(Robot trajectory data)
• • • • • • •
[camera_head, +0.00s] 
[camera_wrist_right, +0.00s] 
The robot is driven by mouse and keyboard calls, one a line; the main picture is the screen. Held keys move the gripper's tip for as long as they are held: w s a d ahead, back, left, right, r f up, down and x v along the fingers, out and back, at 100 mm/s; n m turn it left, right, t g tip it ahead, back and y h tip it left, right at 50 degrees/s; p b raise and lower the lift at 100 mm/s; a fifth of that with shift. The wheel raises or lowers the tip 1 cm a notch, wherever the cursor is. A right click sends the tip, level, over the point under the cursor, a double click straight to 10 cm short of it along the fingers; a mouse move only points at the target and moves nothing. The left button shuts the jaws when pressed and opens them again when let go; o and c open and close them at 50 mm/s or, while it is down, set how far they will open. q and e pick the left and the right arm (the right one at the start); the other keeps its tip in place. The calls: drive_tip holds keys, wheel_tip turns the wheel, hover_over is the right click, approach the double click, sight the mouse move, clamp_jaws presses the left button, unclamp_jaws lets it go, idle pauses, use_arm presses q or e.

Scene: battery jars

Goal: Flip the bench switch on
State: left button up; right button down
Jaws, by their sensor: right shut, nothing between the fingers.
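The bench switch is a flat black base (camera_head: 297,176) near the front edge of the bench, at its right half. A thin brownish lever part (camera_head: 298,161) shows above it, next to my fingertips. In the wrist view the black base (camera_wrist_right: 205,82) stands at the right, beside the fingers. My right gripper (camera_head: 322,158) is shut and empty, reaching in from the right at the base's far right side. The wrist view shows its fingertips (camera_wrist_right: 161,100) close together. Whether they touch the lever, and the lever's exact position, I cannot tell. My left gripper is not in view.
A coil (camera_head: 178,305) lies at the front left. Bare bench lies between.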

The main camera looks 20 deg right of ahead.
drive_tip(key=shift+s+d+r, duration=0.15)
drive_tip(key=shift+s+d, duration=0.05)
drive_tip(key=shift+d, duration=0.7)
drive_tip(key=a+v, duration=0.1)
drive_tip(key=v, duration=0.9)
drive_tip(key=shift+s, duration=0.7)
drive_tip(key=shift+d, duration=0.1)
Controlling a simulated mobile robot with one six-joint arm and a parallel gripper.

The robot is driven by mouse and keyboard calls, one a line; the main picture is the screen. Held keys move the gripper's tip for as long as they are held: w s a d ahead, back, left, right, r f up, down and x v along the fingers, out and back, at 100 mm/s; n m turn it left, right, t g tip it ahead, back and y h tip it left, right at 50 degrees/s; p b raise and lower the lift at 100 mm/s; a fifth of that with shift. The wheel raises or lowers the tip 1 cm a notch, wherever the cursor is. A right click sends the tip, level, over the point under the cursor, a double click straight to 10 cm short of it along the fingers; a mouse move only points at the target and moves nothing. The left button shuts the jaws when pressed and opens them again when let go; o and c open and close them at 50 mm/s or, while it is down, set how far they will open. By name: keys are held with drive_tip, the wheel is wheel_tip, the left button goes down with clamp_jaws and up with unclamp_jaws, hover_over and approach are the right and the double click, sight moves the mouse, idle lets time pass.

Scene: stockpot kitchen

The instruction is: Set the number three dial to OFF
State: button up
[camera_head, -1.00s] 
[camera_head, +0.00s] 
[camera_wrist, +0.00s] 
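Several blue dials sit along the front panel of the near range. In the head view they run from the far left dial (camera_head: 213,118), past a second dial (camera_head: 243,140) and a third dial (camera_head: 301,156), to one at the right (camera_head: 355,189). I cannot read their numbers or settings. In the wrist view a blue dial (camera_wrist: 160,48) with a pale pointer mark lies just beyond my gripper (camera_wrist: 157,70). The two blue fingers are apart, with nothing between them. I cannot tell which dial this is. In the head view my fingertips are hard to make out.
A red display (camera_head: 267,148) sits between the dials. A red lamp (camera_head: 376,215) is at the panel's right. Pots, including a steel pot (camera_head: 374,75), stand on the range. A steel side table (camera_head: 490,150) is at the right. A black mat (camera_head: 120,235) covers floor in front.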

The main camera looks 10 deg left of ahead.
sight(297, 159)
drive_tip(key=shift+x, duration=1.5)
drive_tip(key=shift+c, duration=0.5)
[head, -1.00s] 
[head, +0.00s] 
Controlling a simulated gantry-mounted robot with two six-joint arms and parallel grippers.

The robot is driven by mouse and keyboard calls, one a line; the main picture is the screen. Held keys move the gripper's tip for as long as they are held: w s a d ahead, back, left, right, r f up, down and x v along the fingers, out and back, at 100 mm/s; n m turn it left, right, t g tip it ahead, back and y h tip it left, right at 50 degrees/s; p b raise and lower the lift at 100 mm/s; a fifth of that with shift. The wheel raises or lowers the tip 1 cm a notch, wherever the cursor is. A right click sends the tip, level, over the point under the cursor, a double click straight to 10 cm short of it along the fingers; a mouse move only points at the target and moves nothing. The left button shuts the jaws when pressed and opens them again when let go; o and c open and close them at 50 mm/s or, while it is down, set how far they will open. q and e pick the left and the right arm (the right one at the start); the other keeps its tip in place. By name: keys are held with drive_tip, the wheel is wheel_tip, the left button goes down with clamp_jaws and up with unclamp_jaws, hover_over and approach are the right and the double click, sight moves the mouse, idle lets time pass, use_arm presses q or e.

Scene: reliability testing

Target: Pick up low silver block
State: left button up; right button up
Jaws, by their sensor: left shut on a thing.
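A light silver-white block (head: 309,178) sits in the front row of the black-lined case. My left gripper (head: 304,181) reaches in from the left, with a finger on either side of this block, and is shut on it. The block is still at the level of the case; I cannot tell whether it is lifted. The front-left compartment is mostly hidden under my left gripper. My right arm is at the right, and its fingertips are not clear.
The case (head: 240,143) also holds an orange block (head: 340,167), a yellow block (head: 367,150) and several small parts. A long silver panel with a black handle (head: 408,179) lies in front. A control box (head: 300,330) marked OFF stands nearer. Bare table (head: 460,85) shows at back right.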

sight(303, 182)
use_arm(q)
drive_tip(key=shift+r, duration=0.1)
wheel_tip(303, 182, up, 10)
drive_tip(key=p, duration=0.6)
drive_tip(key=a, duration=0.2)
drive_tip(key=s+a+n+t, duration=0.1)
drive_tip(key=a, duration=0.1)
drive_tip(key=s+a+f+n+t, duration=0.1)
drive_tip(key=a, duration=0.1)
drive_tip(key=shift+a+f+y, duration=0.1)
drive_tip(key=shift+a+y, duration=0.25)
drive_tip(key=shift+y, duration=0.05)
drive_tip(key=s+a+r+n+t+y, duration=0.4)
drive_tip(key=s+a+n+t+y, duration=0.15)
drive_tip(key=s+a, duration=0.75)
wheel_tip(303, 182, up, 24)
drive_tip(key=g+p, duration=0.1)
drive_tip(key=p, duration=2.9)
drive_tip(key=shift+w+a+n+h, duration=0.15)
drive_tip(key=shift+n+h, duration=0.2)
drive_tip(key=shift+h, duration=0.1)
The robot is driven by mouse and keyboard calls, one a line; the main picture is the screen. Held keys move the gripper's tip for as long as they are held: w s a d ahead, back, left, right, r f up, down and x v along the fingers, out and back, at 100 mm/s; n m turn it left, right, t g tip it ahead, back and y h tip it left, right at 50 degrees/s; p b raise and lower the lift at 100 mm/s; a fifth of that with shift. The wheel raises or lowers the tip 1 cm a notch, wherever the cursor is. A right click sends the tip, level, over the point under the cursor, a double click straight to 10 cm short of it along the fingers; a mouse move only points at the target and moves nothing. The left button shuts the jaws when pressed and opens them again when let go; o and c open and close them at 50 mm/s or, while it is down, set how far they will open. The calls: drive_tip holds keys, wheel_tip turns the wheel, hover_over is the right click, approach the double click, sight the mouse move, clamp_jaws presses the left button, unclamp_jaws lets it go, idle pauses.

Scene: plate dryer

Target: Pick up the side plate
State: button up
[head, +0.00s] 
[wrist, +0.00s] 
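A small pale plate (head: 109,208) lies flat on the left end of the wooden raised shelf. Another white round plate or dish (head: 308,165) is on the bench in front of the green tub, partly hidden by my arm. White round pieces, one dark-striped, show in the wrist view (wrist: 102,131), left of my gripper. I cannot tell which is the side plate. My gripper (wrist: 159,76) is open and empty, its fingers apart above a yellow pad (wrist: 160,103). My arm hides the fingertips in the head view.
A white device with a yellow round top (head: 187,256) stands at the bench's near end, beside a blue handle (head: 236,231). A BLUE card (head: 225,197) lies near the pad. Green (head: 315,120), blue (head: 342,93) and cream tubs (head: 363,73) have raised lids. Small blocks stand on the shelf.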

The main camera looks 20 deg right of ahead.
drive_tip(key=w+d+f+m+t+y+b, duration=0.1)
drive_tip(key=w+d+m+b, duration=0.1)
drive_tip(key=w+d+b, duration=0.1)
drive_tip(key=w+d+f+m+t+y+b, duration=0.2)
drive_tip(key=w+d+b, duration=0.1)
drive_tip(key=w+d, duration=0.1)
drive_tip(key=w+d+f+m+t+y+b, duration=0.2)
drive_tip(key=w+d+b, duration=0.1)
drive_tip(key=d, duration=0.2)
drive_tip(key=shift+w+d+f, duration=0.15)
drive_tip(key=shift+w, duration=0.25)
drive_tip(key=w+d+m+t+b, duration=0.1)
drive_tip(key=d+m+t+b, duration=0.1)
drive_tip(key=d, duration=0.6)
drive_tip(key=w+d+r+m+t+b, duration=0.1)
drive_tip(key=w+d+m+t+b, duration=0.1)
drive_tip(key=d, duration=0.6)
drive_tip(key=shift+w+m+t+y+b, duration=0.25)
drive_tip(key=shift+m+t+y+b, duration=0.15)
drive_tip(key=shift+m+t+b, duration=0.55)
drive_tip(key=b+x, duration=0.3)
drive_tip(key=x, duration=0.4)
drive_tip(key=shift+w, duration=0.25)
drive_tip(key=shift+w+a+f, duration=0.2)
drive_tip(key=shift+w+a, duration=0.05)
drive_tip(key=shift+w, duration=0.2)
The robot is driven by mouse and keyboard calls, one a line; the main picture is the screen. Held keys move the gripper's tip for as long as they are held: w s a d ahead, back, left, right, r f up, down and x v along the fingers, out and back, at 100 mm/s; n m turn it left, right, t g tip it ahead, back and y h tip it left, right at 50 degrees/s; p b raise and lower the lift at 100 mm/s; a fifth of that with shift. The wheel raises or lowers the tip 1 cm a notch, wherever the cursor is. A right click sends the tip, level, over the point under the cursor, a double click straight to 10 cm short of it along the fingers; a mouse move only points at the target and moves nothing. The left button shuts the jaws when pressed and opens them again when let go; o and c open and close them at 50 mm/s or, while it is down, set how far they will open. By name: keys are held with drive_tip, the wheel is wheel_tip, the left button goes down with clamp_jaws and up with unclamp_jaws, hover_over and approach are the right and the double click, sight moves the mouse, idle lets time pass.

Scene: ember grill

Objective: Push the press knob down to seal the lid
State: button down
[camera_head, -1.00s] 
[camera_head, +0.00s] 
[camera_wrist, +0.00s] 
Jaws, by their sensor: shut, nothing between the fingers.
• • • • • • •
**Task details:**
Provide only the count of lines in the material above that hold the word "simulated".

**Answer for this exercise:**
2